Режиссер Анатолий Морозов: Я смотрел спектакль, где Гамлету две бутылки водки в глотку вливают. Разве это эксперимент?
Анатолий Морозов, театральный режиссер:
3 марта 2014
В минувший уикенд на сцене областного Драмтеатра была представлена новая постановка «Тайна отеля «Регал». Действие спектакля разворачивается сразу в трех временных эпохах (в том числе и в будущем). Режиссер-постановщик спектакля Анатолий Морозов рассказал Афише RUGRAD.EU о Жане Кокто, почему запрет гей-пропаганды не будет мешать театралам, что случится с театром в будущем, и почему современный театральный эксперимент — это всего лишь дилетантство и ребячество.
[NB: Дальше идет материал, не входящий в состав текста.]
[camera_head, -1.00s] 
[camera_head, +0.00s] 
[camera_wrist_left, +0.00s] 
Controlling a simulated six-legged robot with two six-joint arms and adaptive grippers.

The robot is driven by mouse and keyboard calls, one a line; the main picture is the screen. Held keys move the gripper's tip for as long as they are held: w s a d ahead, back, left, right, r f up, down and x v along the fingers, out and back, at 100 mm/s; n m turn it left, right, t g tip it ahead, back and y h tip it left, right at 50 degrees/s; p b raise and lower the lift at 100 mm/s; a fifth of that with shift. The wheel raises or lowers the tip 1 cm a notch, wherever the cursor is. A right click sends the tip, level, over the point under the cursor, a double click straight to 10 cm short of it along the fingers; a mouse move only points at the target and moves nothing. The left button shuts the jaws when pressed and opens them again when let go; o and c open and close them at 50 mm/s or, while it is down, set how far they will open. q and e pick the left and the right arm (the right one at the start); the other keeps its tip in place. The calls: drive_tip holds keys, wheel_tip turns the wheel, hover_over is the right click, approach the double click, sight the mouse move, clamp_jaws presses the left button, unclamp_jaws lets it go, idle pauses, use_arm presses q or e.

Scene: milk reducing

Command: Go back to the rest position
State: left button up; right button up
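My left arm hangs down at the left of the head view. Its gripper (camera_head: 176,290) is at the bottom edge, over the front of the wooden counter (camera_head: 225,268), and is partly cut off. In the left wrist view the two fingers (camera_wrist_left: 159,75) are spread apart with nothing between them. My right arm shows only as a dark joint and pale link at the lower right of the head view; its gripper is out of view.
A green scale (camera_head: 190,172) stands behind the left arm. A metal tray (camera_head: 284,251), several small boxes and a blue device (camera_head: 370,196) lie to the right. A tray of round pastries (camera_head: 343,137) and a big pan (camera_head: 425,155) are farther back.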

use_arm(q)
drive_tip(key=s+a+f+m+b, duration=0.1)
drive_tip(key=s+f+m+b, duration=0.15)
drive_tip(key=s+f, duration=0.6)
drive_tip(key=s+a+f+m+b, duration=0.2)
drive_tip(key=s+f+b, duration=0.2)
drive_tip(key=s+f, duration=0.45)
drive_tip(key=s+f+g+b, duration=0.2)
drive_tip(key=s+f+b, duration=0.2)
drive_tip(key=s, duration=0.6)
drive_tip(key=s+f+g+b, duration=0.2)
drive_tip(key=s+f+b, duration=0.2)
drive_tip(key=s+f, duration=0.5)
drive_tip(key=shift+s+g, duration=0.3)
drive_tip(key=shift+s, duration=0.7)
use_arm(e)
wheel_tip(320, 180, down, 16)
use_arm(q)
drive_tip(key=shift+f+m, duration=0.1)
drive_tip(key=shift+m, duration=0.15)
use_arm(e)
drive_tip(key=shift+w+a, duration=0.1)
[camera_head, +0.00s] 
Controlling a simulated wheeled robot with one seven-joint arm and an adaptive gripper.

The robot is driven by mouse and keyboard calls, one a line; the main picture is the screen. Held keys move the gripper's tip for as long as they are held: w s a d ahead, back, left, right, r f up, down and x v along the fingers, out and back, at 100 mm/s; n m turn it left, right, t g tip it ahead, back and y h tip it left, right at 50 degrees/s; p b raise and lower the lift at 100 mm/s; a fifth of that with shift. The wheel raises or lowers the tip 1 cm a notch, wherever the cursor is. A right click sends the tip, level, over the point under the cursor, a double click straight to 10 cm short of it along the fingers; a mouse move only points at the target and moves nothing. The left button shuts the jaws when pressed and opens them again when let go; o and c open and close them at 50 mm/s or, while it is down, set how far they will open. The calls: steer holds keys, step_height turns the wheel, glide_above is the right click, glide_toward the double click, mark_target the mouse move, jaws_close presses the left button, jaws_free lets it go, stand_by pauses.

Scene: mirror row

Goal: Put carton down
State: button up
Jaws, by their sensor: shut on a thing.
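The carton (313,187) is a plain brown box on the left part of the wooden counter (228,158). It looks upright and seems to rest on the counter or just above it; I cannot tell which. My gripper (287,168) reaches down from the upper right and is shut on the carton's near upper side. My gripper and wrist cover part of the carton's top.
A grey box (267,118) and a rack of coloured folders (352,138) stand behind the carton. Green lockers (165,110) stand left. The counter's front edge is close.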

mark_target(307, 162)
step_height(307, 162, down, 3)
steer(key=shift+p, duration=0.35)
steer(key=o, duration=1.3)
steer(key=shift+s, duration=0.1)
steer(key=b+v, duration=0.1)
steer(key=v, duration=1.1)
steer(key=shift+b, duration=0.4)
- Одной из ваших первых работ в калининградском Драмтеатре были «Священные чудовища» Жана Кокто. Почему вы выбрали этого автора? Он же достаточно провокационный.
- Я понимаю, но дело же не в этом. Эта пьеса написана про судьбу актеров, про их сложные взаимоотношения, очень глубокие и интересные. Мне показалось, что со сцены театра можно рассказать, что актерские судьбы — это не какая-то «желтая пресса» или «желтые истории». Это достаточно сложные, но обычные человеческие судьбы. И здесь есть перекличка с судьбами тех людей, которые на спектакль приходят. Это был гимн театру.
- То есть какую-то скандальность Кокто вы не учитывали и никакого эпатажа не хотели? Эпатаж это же еще и дополнительная возможность интерес к спектаклю подогреть.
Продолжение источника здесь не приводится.